## Written request
Only the lines between the line with "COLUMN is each" and the line with "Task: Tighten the", together with those two lines themselves, are to be copied exactly.

## Data section
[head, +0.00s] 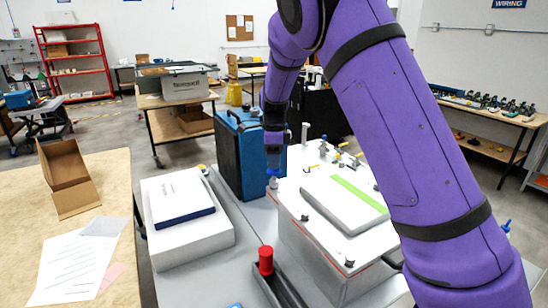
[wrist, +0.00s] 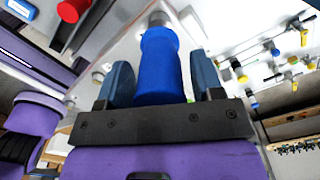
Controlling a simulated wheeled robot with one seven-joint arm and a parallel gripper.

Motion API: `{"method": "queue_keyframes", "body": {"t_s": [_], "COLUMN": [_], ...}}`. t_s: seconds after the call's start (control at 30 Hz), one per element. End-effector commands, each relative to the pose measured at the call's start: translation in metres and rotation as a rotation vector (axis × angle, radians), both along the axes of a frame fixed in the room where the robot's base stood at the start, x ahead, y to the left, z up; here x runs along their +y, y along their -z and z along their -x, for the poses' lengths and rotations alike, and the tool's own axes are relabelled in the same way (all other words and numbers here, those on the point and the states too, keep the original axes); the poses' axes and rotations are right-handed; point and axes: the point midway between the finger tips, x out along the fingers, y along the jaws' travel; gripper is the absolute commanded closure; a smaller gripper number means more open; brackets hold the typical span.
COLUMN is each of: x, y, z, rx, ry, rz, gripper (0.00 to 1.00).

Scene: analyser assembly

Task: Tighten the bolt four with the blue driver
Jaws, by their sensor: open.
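The blue driver (wrist: 160,68) stands between my gripper's two fingers in the wrist view, with a visible gap on each side. Its far end meets a grey bolt or shaft (wrist: 158,18) at the edge of the white analyser top (wrist: 125,48). In the head view a small part of the blue driver (head: 273,171) shows below my gripper (head: 275,150), at the back left corner of the analyser (head: 320,262). Other dark bolts (head: 305,217) (head: 350,262) sit along its left and front edges. No number shows on any bolt. Whether the driver is seated is unclear.
A red-handled tool (head: 266,262) stands in a dark tray on the grey table. A blue case (head: 240,155) stands close behind my gripper. A white box (head: 190,235) is at left. Small valves and fittings (head: 340,155) crowd the analyser's back.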

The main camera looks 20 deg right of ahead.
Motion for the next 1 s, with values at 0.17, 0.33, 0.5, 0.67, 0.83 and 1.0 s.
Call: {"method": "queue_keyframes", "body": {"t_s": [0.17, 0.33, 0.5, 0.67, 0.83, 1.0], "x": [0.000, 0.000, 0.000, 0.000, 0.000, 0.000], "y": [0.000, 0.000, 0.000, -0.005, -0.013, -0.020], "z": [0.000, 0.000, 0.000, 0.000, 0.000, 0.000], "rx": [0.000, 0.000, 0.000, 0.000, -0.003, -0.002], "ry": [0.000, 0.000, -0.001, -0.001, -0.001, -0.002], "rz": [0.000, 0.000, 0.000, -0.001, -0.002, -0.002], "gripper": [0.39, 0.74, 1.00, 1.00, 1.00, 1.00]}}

## Task response
COLUMN is each of: x, y, z, rx, ry, rz, gripper (0.00 to 1.00).

Scene: analyser assembly

Task: Tighten the bolt four with the blue driver

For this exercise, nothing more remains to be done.